I'm trying to find the UMVUE of $e^{-2\lambda}$ with
$X_1, X_2,\ldots,X_n \sim \operatorname{Poisson}(\lambda)$ being independent.
So since $T(X) := \sum_{i=1}^n X_i$ is a complete sufficient statistic for the Poisson distribution, and also $W(X):= \mathbf{I}(X_1 + X_2 = 0)$ is an unbiased estimator of $e^{-2\lambda}$, then by Lehmann_Scheffe,
$$\tau(T)= \mathbb{E}(W(T)\mid T(X))
$$
is the UMVUE of $e^{-2\lambda}$.
I'm having trouble computing $\tau$ so I would like to see if this is correct:
First, to find the expectation, I need the PDF.

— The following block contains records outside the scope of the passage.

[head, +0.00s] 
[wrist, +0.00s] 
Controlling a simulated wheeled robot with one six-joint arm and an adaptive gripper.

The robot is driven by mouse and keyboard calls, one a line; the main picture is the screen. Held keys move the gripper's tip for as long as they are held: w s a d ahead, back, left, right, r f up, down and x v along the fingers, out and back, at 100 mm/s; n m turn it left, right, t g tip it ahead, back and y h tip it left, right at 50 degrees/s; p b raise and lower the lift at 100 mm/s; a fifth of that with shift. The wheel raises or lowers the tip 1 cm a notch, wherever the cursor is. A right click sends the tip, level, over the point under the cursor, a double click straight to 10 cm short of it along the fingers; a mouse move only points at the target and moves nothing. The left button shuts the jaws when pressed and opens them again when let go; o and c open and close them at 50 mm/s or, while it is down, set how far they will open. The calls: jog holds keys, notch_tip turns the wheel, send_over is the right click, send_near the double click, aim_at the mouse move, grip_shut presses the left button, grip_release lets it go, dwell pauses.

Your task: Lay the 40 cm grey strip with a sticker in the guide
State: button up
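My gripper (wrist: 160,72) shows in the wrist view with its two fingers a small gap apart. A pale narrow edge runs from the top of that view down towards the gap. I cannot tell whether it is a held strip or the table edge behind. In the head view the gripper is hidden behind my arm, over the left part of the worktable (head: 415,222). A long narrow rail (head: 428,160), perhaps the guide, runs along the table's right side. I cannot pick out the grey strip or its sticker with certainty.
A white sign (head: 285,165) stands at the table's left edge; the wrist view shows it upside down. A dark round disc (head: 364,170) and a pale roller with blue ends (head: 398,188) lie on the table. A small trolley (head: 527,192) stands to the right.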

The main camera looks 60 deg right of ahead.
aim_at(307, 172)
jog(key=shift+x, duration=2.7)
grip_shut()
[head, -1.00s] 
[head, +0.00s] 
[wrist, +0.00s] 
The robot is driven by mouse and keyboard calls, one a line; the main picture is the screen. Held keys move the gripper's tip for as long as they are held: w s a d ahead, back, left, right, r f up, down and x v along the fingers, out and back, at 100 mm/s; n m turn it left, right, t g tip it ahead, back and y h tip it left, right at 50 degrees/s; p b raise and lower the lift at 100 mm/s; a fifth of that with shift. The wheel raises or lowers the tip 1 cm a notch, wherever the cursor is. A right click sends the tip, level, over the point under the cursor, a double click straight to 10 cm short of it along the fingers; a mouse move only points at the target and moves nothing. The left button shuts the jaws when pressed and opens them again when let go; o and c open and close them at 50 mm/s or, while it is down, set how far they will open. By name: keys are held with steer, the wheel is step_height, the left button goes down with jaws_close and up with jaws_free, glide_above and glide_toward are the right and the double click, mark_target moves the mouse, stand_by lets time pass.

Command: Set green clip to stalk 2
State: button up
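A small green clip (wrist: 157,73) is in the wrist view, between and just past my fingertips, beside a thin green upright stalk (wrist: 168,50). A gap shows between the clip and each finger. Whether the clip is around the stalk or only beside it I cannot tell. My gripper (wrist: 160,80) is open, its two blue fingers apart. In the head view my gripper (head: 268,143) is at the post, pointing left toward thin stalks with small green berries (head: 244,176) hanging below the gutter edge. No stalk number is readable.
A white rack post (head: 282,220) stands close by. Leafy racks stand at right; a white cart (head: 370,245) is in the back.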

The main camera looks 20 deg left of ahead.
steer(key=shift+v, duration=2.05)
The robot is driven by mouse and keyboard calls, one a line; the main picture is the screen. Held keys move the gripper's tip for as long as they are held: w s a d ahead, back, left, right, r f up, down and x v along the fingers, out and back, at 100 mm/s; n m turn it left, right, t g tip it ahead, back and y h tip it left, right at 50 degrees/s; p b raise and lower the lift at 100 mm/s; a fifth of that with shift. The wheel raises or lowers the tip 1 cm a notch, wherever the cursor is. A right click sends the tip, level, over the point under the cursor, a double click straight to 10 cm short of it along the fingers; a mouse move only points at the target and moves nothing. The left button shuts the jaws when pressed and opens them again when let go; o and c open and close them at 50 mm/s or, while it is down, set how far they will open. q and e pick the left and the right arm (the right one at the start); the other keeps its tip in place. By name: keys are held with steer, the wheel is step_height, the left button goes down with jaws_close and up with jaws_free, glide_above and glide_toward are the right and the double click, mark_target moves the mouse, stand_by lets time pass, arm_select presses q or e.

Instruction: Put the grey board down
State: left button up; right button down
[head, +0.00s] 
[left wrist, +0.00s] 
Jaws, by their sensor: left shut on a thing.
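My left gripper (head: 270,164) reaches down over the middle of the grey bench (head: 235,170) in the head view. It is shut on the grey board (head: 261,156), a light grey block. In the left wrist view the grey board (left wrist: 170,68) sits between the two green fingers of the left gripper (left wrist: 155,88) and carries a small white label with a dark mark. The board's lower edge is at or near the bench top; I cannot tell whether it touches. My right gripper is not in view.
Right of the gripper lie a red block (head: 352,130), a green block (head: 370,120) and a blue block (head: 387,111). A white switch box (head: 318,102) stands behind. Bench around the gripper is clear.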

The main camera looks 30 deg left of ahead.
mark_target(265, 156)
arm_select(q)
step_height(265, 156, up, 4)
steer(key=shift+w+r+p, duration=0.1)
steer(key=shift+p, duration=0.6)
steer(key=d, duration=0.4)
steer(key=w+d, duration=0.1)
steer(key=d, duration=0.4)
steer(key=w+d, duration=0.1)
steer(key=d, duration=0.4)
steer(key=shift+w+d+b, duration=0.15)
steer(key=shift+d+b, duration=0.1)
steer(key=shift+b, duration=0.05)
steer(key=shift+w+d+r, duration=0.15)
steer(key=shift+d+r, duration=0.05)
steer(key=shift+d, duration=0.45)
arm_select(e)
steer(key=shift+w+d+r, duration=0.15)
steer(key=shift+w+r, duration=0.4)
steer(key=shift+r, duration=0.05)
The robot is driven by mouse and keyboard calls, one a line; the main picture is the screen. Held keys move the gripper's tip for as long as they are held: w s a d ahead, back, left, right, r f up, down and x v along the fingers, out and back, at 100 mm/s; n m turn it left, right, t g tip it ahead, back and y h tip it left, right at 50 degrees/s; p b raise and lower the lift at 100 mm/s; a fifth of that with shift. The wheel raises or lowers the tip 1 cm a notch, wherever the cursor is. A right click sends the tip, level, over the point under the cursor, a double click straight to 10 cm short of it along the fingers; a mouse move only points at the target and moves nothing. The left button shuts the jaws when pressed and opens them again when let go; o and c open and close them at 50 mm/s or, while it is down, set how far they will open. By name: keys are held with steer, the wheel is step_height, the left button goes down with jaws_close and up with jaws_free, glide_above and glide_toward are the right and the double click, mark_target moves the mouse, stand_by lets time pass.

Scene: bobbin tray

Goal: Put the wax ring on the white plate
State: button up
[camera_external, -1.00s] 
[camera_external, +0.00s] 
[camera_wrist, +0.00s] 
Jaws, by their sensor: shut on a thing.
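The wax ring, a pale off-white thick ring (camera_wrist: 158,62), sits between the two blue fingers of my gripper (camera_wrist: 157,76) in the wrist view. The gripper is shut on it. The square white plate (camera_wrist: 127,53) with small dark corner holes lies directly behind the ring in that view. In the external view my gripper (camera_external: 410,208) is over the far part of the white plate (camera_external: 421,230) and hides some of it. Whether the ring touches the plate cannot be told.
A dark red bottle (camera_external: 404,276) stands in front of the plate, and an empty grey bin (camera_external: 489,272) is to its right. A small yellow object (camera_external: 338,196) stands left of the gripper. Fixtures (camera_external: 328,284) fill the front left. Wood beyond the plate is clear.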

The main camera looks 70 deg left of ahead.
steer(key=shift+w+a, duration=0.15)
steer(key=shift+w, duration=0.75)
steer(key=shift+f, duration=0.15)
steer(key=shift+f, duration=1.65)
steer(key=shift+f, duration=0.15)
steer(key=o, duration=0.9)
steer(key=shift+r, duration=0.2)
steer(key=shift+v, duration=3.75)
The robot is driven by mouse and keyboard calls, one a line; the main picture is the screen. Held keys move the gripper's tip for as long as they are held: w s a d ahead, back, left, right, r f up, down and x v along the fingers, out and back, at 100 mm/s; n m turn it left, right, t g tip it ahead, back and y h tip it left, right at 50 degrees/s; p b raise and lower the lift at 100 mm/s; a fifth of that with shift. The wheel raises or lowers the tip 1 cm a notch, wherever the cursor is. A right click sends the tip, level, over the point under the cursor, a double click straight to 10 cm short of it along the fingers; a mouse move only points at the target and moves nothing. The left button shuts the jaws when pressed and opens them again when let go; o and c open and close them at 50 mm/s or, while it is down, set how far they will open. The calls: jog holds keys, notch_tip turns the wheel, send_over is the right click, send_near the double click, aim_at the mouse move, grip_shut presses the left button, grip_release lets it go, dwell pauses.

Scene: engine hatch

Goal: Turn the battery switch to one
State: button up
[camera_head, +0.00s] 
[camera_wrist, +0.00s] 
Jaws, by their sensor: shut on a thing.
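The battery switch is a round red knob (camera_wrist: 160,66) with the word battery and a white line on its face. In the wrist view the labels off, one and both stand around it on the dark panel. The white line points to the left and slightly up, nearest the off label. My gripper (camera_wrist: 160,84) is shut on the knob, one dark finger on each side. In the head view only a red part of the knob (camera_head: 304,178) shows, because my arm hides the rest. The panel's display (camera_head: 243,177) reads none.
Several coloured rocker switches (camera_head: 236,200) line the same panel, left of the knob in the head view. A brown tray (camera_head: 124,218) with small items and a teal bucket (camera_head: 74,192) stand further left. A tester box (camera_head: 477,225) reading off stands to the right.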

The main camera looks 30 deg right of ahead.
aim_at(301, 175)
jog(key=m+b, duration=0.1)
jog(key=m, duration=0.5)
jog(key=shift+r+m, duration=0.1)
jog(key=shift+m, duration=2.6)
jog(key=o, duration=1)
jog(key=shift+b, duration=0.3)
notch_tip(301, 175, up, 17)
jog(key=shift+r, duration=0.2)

$$\mathbb{P}(W(T)=s\mid T(X)=t) = \frac{\mathbb{P}(W(T)=s \ \cap \ T(X) = t)}{\mathbb{P}(T(X) = t)} \\ = \frac{\mathbb{P}(\mathbf{I}(X_1 + X_2 = 0) = s \ \cap \ X_1 + X_2 + \cdots + X_2 = t)}{\mathbb{P}(X_1 + X_2 + \cdots + X_n = t)}\\ = \frac{\mathbb{P}(\mathbf{I}(X_3 + X_4 + \cdots + X_n = t)=s)}{\mathbb{P}(X_1 + X_2 + \cdots + X_n = t)}
$$
The denominator is just $\frac{e^{-n\lambda}(n\lambda)^t}{t!}$.
When $s=1$, we have
$$\mathbb{P}(\mathrm{I}(X_3+X_4+\cdots+X_n=t) =1) = \frac{e^{-(n-2)\lambda}((n-2)\lambda)^t}{t!}
$$
So
$$\mathbb{P}(\mathrm{I}(X_3+X_4+\cdots+X_n=t) =0) = 1 - \frac{e^{-(n-2)\lambda}((n-2)\lambda)^t}{t!}
$$
After this, I'm unsure of how to find the expectation. Is my approach correct?